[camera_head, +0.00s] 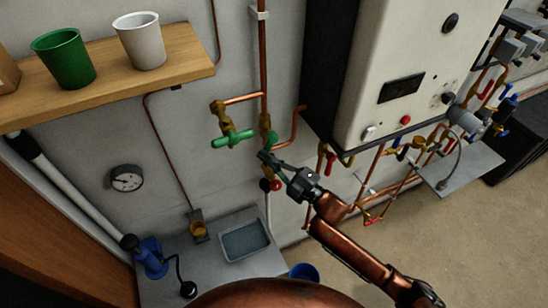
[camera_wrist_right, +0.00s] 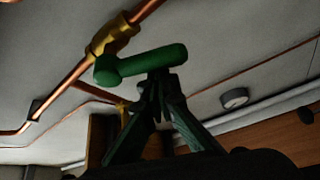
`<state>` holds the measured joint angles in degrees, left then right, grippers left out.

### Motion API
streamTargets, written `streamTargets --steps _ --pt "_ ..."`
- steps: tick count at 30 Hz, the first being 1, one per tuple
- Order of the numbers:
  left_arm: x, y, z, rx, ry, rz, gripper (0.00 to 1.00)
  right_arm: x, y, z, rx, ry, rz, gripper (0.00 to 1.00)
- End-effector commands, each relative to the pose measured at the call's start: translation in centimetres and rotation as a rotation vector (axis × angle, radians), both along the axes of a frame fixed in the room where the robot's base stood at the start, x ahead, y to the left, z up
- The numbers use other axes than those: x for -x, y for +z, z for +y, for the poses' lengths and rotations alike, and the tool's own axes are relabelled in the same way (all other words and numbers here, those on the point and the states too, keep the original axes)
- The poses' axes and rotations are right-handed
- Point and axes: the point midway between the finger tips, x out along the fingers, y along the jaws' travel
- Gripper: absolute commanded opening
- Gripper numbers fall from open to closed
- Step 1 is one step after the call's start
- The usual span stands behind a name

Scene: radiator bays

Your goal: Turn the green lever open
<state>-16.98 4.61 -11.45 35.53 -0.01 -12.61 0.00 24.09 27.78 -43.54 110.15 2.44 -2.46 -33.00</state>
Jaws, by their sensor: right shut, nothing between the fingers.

•••

■ **Written task**
Copy each line containing the word "between" from the data.

■ **Written answer**
- Point and axes: the point midway between the finger tips, x out along the fingers, y along the jaws' travel
Jaws, by their sensor: right shut, nothing between the fingers.

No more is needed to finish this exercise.